> [What to produce]
Return, exactly as written, the lines from the one containing "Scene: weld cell" through the one containing "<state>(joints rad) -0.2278", with both ends included.

> [Task material]
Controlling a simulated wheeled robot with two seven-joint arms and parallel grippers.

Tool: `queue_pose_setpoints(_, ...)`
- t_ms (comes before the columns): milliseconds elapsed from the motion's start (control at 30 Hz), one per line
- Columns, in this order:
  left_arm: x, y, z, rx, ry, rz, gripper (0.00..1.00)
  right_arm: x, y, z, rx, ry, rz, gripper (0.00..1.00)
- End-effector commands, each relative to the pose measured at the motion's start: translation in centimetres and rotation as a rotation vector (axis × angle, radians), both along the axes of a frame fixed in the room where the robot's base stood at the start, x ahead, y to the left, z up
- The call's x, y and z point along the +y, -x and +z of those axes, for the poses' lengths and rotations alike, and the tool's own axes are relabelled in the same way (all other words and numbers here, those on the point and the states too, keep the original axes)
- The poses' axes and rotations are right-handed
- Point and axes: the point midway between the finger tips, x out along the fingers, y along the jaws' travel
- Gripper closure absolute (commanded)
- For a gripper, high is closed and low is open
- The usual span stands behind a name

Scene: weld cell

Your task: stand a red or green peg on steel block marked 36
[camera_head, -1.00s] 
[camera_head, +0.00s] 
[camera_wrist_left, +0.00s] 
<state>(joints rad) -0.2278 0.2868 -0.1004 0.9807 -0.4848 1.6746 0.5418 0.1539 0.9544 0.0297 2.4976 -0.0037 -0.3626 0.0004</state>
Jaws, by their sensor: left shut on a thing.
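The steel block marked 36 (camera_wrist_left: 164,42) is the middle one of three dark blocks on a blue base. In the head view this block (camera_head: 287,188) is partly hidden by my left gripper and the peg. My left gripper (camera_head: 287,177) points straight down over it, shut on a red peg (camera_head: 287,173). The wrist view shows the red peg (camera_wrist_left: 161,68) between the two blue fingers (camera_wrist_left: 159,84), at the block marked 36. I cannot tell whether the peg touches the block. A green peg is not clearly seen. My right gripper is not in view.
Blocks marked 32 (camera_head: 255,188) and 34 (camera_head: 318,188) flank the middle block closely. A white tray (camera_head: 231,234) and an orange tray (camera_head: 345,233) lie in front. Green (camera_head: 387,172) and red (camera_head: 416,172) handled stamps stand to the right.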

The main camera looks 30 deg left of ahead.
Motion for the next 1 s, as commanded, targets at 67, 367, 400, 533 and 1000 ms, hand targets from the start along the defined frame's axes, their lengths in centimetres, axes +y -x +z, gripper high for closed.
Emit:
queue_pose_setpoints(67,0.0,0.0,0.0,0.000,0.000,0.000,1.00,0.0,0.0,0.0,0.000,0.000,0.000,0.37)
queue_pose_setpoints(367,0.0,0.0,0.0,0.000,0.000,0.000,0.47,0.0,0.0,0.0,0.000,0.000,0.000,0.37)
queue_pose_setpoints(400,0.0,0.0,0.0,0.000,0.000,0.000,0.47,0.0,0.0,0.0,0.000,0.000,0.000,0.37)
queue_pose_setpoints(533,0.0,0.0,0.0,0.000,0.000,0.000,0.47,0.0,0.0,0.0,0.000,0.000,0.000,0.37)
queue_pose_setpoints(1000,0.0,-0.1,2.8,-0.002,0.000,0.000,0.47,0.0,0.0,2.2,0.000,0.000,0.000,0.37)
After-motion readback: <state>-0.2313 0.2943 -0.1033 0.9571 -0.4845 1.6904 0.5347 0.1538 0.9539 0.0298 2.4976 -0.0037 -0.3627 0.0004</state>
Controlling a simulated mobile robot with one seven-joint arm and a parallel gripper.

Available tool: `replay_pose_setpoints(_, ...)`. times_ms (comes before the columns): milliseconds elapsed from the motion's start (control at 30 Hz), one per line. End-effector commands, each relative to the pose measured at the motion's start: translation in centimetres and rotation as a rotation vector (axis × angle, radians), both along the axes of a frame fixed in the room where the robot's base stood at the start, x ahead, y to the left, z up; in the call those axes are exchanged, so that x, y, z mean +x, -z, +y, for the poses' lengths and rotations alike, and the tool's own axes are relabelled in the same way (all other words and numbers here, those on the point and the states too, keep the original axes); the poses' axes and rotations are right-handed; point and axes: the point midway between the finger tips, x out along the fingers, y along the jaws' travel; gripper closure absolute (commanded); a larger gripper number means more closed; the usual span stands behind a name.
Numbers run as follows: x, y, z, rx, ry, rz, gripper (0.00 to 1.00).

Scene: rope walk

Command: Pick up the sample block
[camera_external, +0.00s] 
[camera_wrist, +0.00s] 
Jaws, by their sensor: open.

> [Worked solution]
Scene: weld cell

Your task: stand a red or green peg on steel block marked 36
[camera_head, -1.00s] 
[camera_head, +0.00s] 
[camera_wrist_left, +0.00s] 
<state>(joints rad) -0.2278 0.2868 -0.1004 0.9807 -0.4848 1.6746 0.5418 0.1539 0.9544 0.0297 2.4976 -0.0037 -0.3626 0.0004</state>

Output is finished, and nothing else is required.